• STATED GOAL: The records that follow are to be transcribed in full, without their images.

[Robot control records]
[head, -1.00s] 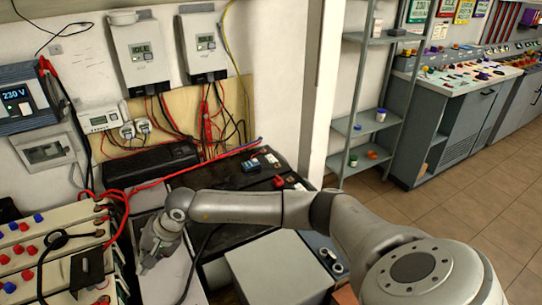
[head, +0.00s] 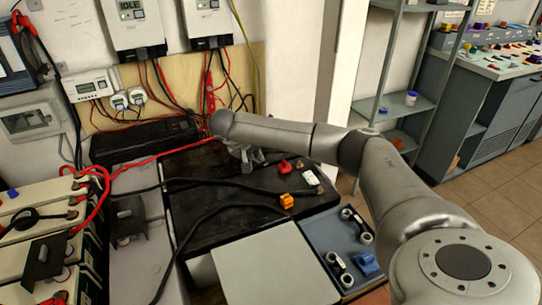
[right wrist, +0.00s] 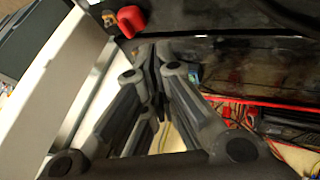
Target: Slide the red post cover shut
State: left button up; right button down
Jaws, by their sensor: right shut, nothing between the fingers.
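The red post cover (head: 284,166) sits on top of the black battery (head: 215,205), near its back right corner. In the right wrist view the red cover (right wrist: 131,20) lies just beyond my fingertips, with a brass-coloured post part (right wrist: 110,18) showing at its left. My right gripper (head: 252,158) is just left of the cover, over the back of the battery. Its fingers (right wrist: 156,58) are shut and empty, and a small gap to the cover appears to show. The gripper's upper side is partly hidden by my wrist. My left gripper is not in view.
A white block (head: 309,178) and an orange connector (head: 286,200) stand near the cover. Black cables cross the battery. A grey box (head: 275,265) and a blue-grey battery (head: 345,250) are in front. Red cables and a black unit (head: 143,140) lie behind at left.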

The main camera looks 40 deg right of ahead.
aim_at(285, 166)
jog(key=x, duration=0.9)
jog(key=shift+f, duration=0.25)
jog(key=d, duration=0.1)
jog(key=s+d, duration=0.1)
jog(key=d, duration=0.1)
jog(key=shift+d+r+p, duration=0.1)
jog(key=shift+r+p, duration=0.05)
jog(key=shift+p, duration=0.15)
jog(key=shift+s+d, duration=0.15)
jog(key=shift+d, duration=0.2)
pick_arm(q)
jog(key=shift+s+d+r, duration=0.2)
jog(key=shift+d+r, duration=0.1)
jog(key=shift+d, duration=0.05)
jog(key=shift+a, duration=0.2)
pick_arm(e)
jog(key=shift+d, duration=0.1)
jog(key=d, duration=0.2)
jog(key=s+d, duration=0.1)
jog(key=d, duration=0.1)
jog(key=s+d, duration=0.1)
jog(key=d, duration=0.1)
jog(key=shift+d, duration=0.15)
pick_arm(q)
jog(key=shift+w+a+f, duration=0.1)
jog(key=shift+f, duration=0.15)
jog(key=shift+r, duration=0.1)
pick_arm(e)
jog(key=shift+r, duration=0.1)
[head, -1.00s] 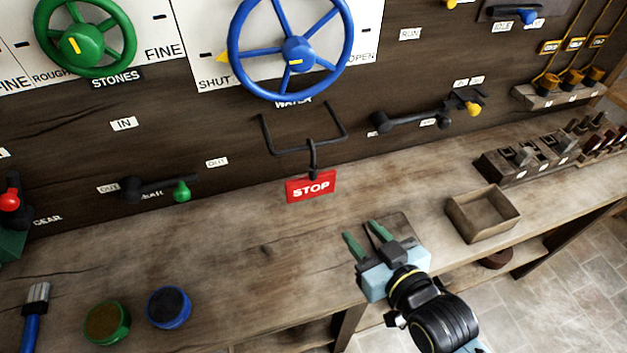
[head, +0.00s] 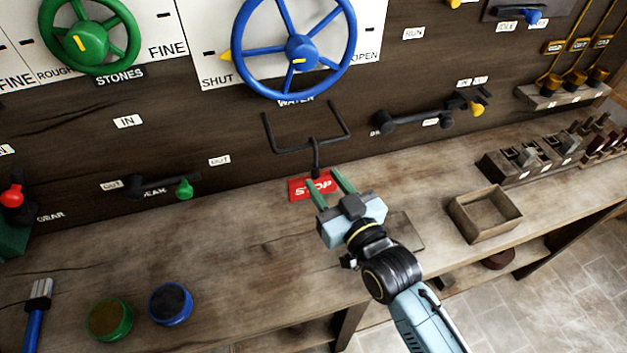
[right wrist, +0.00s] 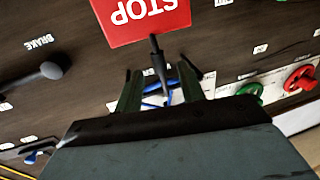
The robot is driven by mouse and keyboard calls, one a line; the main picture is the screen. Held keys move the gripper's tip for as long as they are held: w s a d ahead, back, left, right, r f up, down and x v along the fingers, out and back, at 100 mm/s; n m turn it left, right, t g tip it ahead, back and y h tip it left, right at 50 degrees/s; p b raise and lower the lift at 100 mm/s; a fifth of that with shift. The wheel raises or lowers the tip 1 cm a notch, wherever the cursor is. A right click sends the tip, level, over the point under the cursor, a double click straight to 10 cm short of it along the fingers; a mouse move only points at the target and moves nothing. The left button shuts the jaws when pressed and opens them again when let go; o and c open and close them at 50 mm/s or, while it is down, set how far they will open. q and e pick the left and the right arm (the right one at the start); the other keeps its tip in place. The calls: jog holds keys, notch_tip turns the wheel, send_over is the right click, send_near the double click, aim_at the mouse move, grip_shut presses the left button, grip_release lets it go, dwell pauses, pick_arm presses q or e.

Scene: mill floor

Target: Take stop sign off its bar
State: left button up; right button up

• RESPONSE TO THE TASK:
[head, -1.00s] 
[head, +0.00s] 
[right wrist, +0.00s] 
Target: Slide the red post cover shut
State: left button up; right button down
Jaws, by their sensor: right shut, nothing between the fingers.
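The red post cover (head: 284,166) sits on top of the black battery (head: 215,205), near its back right corner. In the right wrist view the red cover (right wrist: 131,20) lies just beyond my fingertips, with a brass-coloured post part (right wrist: 110,18) showing at its left. My right gripper (head: 252,158) is just left of the cover, over the back of the battery. Its fingers (right wrist: 156,58) are shut and empty, and a small gap to the cover appears to show. The gripper's upper side is partly hidden by my wrist. My left gripper is not in view.
A white block (head: 309,178) and an orange connector (head: 286,200) stand near the cover. Black cables cross the battery. A grey box (head: 275,265) and a blue-grey battery (head: 345,250) are in front. Red cables and a black unit (head: 143,140) lie behind at left.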

The main camera looks 40 deg right of ahead.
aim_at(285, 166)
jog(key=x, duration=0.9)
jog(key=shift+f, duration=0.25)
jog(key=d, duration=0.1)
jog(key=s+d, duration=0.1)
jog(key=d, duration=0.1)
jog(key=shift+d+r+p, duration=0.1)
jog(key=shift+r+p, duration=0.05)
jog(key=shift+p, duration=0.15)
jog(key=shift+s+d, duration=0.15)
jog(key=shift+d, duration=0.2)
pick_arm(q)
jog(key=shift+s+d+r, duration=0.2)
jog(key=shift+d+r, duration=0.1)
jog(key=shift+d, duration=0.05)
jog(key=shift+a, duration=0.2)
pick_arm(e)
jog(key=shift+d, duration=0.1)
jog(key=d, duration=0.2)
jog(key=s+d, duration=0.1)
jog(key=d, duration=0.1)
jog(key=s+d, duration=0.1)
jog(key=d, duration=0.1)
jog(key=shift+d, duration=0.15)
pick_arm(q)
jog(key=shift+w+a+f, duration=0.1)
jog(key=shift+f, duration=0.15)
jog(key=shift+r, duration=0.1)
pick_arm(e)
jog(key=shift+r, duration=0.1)
[head, -1.00s] 
[head, +0.00s] 
[right wrist, +0.00s] 
The robot is driven by mouse and keyboard calls, one a line; the main picture is the screen. Held keys move the gripper's tip for as long as they are held: w s a d ahead, back, left, right, r f up, down and x v along the fingers, out and back, at 100 mm/s; n m turn it left, right, t g tip it ahead, back and y h tip it left, right at 50 degrees/s; p b raise and lower the lift at 100 mm/s; a fifth of that with shift. The wheel raises or lowers the tip 1 cm a notch, wherever the cursor is. A right click sends the tip, level, over the point under the cursor, a double click straight to 10 cm short of it along the fingers; a mouse move only points at the target and moves nothing. The left button shuts the jaws when pressed and opens them again when let go; o and c open and close them at 50 mm/s or, while it is down, set how far they will open. q and e pick the left and the right arm (the right one at the start); the other keeps its tip in place. The calls: jog holds keys, notch_tip turns the wheel, send_over is the right click, send_near the double click, aim_at the mouse move, grip_shut presses the left button, grip_release lets it go, dwell pauses, pick_arm presses q or e.

Scene: mill floor

Target: Take stop sign off its bar
State: left button up; right button up

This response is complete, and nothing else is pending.